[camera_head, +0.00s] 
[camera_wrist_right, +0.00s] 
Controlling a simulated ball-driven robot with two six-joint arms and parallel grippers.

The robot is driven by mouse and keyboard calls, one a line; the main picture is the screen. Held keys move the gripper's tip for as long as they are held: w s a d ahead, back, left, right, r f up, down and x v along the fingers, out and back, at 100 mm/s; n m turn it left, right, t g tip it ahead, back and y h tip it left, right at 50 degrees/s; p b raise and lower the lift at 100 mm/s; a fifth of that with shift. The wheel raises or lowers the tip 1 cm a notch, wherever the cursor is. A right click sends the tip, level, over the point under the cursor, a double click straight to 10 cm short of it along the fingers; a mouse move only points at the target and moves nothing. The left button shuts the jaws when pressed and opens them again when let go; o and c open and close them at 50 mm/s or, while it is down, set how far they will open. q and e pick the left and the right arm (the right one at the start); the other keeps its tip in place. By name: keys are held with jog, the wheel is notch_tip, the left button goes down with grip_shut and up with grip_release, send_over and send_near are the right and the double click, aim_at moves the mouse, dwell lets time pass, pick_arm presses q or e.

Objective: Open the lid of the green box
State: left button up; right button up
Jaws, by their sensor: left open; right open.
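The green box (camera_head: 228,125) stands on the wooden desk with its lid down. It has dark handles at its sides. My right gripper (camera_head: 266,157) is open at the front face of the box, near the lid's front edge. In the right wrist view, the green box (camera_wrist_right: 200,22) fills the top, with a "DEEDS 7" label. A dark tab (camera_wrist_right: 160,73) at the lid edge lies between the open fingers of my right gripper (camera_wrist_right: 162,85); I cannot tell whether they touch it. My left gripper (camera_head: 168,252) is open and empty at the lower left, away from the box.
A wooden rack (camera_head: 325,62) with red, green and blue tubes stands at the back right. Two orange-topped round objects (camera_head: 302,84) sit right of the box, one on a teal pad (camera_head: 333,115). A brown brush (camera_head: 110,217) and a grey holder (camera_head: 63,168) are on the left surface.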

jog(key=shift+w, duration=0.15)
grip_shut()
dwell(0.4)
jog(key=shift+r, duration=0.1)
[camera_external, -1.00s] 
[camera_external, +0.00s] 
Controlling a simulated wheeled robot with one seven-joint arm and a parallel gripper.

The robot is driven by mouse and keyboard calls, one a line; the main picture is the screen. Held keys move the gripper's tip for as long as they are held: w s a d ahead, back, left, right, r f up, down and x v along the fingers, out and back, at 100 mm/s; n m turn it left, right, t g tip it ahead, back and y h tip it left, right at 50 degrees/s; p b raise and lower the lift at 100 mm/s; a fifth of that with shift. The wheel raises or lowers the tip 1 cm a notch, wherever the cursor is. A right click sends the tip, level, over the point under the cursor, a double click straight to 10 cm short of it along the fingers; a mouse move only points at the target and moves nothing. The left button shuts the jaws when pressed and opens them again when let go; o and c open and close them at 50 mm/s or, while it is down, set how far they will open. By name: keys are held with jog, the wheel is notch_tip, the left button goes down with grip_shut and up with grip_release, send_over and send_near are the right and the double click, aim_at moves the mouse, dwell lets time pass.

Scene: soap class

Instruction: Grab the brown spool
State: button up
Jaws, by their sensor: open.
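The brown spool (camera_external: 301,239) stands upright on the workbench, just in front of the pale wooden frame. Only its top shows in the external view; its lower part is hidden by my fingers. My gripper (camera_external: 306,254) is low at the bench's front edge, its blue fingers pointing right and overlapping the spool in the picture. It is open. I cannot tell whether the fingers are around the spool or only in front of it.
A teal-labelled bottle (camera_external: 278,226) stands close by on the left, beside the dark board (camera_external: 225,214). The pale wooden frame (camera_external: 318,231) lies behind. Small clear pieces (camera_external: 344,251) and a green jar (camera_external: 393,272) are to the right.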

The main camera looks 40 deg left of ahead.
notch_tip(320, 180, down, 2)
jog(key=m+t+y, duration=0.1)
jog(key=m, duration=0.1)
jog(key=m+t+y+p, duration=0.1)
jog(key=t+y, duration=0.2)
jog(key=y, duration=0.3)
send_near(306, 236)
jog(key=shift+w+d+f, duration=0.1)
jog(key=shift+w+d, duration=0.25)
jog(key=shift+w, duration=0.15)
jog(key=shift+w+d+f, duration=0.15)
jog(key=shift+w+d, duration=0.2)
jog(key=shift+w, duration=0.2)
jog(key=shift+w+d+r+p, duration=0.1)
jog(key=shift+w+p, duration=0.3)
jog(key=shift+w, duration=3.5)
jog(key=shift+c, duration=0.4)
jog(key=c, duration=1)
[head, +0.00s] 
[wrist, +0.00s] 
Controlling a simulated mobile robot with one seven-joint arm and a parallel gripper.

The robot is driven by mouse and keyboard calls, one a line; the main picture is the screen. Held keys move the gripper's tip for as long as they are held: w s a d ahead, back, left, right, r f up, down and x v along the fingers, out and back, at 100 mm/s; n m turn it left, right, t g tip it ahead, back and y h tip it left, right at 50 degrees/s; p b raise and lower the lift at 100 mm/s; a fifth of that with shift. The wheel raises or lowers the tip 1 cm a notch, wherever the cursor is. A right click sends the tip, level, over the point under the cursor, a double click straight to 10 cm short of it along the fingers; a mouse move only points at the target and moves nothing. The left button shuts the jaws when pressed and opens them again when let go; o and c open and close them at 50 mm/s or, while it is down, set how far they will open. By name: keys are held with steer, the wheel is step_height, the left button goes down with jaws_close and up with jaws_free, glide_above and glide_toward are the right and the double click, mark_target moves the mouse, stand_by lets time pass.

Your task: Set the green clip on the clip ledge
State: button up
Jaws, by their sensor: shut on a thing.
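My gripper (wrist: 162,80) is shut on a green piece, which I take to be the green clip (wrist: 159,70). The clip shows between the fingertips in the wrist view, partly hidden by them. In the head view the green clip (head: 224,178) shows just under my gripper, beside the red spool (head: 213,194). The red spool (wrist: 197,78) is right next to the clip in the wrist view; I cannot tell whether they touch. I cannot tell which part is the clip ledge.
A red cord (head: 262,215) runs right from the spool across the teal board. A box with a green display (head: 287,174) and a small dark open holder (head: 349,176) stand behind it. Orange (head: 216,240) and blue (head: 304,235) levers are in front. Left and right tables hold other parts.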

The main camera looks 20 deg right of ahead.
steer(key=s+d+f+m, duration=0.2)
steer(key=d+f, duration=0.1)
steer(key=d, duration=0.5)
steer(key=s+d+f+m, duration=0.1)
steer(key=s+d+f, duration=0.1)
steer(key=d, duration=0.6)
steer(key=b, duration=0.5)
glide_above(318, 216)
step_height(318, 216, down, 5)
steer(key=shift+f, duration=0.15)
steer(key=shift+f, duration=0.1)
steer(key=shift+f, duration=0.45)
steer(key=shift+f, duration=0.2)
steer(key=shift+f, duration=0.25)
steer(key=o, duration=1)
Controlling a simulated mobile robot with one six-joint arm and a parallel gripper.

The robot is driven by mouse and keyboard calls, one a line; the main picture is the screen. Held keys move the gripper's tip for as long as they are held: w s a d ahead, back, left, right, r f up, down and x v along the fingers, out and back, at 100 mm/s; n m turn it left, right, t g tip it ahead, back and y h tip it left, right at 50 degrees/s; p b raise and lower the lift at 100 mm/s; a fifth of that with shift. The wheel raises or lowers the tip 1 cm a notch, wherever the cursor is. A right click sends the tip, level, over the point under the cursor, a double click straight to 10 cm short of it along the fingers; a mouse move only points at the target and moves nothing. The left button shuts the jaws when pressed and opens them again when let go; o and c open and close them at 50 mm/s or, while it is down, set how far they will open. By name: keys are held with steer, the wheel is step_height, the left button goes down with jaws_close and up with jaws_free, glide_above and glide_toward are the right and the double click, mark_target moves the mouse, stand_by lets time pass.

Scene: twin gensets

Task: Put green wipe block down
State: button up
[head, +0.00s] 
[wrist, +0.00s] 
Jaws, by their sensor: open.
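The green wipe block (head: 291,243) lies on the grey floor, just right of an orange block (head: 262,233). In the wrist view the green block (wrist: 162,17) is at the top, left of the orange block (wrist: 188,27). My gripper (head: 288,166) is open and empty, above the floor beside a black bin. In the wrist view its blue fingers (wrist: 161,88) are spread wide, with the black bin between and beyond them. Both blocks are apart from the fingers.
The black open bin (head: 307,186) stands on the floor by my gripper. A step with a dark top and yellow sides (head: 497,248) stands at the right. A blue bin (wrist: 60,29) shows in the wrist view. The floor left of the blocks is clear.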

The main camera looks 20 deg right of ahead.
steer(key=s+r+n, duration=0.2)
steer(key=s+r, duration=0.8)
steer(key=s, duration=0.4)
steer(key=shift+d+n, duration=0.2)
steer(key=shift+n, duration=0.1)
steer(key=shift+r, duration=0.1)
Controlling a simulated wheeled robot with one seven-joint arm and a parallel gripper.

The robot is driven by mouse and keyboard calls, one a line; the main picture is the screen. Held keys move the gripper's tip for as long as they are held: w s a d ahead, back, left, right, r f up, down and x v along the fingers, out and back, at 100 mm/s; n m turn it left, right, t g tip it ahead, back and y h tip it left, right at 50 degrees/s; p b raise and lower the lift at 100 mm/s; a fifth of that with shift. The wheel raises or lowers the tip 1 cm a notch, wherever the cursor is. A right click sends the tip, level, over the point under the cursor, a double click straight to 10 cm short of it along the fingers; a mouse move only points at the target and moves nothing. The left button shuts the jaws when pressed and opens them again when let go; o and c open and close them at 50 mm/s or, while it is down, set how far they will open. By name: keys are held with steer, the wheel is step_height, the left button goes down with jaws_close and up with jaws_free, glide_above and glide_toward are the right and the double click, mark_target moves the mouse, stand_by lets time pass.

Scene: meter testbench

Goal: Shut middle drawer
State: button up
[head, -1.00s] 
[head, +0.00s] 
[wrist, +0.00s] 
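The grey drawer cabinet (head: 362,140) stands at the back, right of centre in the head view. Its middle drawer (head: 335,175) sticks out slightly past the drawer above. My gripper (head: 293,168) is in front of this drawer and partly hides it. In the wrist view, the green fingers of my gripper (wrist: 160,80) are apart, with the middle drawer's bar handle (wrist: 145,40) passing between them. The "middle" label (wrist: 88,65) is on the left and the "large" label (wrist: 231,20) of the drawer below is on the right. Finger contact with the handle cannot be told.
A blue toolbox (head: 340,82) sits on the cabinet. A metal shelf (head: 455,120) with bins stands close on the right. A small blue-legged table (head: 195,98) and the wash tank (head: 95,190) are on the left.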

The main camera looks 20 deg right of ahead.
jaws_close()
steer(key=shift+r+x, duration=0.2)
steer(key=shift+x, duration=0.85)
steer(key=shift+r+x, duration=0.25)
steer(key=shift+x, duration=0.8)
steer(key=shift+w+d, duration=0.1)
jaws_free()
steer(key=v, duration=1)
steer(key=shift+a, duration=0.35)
_ _ _
▶ EXERCISE AIM: Please write out exactly the lines from the start of the data through the line that contains "Controlling a simulated ball-driven", both ends included, and nothing else.

▶ SOLUTION FOR THIS TASK:
[camera_head, +0.00s] 
[camera_wrist_right, +0.00s] 
Controlling a simulated ball-driven robot with two six-joint arms and parallel grippers.

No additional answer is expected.